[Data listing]
------

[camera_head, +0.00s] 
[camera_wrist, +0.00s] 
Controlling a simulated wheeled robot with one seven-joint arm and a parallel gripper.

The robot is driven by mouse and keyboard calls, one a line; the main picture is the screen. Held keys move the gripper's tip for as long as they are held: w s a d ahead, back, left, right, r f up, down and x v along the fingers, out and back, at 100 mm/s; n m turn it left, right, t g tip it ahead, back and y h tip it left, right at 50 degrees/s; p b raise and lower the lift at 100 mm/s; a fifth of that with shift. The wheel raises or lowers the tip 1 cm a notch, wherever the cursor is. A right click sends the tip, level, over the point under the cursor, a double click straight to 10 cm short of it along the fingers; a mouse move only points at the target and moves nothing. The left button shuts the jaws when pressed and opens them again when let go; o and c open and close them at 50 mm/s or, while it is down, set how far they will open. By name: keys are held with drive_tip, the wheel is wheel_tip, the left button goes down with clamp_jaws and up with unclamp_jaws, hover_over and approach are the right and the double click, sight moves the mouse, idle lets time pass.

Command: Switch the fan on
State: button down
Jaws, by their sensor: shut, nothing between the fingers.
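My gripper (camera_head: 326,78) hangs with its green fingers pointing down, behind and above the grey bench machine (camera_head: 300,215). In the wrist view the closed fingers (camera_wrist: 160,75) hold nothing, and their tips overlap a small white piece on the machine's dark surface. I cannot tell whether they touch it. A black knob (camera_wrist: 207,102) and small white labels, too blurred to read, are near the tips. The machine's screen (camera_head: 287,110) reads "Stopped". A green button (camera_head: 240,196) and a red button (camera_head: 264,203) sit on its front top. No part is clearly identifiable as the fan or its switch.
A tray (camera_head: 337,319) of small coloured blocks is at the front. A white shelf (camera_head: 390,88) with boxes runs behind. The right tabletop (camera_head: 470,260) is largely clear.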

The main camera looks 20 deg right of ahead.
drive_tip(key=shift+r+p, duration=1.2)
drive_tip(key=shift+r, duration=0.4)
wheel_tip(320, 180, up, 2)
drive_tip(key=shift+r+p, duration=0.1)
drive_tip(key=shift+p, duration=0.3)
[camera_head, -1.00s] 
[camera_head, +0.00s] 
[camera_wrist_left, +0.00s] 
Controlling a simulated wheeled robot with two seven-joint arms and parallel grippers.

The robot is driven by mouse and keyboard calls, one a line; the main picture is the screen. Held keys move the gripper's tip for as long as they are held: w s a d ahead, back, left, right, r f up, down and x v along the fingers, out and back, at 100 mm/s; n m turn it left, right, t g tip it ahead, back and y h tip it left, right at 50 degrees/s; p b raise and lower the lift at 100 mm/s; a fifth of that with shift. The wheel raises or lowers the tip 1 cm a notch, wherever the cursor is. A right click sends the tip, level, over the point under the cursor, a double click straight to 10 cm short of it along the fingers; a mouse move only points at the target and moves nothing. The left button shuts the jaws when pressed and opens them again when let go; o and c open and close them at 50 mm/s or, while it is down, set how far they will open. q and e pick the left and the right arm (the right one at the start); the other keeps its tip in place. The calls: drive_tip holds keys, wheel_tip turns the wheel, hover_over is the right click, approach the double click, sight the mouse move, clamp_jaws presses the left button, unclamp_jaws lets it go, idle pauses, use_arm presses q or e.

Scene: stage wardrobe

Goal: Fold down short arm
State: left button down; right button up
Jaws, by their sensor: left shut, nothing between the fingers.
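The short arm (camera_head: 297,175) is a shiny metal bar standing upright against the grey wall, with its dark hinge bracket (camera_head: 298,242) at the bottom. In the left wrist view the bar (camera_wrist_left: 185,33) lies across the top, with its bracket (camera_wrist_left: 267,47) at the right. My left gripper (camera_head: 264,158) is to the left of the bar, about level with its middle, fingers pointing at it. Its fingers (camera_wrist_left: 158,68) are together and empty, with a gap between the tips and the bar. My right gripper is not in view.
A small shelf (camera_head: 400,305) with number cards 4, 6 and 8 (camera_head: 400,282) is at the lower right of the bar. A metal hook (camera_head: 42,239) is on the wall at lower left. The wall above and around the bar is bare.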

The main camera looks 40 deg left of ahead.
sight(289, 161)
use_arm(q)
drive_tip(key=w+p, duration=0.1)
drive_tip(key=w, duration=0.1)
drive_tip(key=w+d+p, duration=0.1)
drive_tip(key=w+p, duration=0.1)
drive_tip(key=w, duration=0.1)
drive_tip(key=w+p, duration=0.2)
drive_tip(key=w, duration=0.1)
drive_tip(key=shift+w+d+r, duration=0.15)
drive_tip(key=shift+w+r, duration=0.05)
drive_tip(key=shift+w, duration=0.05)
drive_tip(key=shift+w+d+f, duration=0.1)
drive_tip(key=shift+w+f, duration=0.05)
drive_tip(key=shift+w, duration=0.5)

------

§ **BRIEF**: Pull out each line of the entries that contains "State".

§ **WRITTEN REPLY**:
State: button down
State: left button down; right button up

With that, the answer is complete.